How Can I Estimate the Resources (CPU, Memory) Needed for My Job?
Start with a small job using estimated resources. Monitor its usage using commands like sstat <jobid>
or seff <jobid>
. Adjust the resources based on this initial run for future submissions.
Can I Resume a Job After It Fails?
If your application supports checkpointing, you can resume from the last checkpoint after a job failure. Otherwise, the job will need to restart from the beginning.
We strongly recommend that you use checkpointing to avoid losing work in the event of a job failure.
How do I implement checkpointing in my application?

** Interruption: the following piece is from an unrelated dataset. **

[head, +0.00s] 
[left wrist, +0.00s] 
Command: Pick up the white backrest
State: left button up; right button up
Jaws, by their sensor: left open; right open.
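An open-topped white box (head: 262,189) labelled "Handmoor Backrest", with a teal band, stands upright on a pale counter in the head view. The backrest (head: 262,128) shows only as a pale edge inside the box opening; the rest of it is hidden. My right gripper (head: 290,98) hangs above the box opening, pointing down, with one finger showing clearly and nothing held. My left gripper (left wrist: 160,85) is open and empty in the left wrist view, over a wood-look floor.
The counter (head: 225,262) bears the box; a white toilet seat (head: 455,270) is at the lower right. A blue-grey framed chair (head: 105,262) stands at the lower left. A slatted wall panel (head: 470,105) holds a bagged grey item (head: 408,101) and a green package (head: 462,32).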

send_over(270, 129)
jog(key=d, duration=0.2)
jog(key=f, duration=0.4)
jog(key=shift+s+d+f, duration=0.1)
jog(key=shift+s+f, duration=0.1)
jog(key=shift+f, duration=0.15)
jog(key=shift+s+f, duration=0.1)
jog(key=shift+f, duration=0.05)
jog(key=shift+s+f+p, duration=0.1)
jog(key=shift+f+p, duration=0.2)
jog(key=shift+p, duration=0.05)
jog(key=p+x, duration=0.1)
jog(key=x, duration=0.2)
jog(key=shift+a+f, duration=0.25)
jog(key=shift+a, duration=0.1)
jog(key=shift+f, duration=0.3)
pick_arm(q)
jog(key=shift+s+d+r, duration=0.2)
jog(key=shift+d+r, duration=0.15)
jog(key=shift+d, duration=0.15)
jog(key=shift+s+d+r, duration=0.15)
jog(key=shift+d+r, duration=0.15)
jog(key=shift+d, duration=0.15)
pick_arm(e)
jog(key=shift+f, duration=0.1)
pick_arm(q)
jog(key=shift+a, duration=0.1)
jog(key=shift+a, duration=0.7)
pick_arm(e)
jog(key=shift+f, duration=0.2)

Checkpointing is a feature of the application itself. Please consult the documentation for your application to learn how to implement checkpointing.
How Do I Allocate Resources for Hybrid MPI/OpenMP Jobs in Slurm?
To allocate resources for hybrid MPI/OpenMP jobs, use the --ntasks-per-node
and --cpus-per-task
options. For example, to allocate 4 MPI tasks per node with 2 OpenMP threads per task, use the following directive in your Slurm script:
#SBATCH --ntasks-per-node=4
#SBATCH --cpus-per-task=2
What Should I Do If a Compute Node Appears to Be Malfunctioning?
If a compute node appears to be malfunctioning, please contact the HPC team. We will investigate the issue and take appropriate action. If possible, please provide the following information:
- The name of the compute node
- The job ID of the job that was running on the compute node
- The job script that was used to submit the job
- Any relevant slurm.out or slurm.err files
What Are Strategies for Handling Jobs with Unpredictable Runtime Behavior?
For jobs with variable runtimes, consider implementing checkpointing and resubmitting the job if it doesn't complete in the expected time. Use Slurm’s job profiling tools (sstat
and seff
) to monitor and adjust resource requests.